Entries from a robot dataset

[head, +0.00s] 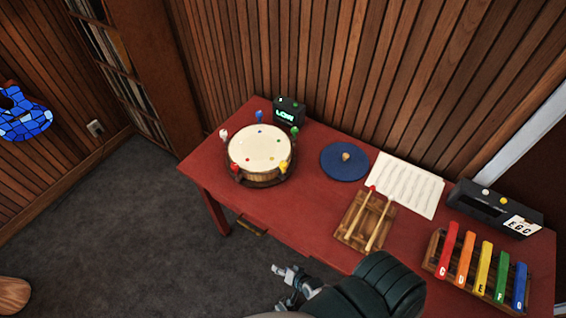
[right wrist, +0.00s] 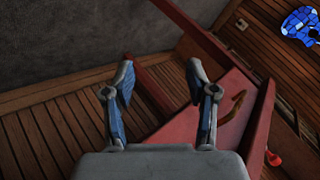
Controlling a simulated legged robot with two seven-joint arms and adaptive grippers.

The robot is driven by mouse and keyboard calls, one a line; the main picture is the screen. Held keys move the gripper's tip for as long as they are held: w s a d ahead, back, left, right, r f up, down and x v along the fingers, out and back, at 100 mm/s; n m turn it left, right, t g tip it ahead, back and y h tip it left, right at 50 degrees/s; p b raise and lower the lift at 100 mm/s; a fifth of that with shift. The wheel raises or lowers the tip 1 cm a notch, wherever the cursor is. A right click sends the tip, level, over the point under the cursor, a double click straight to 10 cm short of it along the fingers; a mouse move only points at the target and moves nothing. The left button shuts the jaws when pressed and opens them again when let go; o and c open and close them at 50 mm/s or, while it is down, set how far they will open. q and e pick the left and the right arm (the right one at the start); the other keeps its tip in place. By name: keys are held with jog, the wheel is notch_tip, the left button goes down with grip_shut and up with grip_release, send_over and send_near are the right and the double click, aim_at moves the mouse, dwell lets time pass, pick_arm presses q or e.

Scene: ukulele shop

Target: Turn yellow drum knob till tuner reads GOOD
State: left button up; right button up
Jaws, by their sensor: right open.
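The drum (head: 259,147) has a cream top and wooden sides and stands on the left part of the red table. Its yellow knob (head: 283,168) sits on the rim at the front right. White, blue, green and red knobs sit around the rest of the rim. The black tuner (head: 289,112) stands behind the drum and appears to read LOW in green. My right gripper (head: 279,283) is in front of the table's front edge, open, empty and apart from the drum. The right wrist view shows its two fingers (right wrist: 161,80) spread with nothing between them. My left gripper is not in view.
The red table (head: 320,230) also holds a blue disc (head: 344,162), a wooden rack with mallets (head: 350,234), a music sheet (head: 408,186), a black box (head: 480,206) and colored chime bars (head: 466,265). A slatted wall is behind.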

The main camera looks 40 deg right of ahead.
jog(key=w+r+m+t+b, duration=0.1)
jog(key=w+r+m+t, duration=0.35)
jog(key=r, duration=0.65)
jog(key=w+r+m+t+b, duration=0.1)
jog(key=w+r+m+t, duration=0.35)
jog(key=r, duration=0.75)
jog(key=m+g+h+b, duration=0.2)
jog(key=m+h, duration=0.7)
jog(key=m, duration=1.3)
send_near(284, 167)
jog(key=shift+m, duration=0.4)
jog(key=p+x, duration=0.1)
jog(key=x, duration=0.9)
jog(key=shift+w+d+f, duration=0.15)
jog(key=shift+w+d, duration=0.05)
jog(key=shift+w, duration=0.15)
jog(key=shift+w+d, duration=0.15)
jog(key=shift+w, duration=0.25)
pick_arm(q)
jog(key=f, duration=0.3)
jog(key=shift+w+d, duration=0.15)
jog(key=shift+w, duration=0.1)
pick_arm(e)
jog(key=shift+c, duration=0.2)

==

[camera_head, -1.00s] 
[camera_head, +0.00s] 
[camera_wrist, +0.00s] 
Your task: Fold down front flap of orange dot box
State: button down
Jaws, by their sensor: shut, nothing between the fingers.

--

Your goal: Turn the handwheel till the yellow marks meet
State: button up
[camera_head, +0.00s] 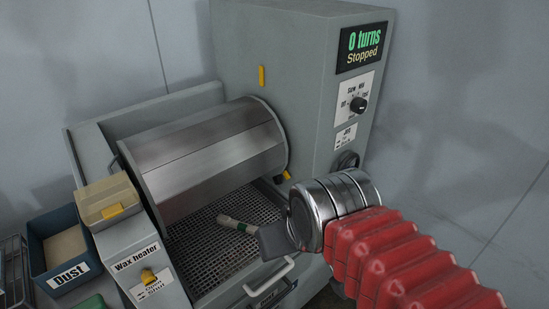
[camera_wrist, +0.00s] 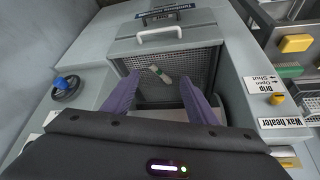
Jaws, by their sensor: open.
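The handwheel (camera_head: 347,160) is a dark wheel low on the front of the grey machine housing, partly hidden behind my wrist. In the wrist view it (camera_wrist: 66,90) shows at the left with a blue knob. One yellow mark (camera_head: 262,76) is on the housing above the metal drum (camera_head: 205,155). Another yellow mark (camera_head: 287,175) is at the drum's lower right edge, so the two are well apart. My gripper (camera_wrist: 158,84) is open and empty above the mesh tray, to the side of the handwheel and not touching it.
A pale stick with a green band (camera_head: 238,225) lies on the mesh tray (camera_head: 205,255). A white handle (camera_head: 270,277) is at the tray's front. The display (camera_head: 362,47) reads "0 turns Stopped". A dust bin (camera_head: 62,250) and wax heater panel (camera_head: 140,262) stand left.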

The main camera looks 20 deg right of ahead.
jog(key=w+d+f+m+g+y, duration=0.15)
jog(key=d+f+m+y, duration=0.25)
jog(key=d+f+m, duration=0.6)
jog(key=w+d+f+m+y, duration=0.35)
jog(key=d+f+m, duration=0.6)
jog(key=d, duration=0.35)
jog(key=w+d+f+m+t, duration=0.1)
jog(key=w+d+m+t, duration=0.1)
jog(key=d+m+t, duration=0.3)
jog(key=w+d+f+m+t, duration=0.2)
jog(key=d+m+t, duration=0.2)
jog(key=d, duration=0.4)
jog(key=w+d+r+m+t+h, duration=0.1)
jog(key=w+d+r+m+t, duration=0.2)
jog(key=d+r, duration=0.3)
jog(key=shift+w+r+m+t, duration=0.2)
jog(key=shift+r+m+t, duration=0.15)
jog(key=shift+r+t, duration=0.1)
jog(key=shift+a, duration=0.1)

▸ The request: Using the records above, copy each line that contains "State".

▸ Final answer:
State: left button up; right button up
State: button down
State: button up

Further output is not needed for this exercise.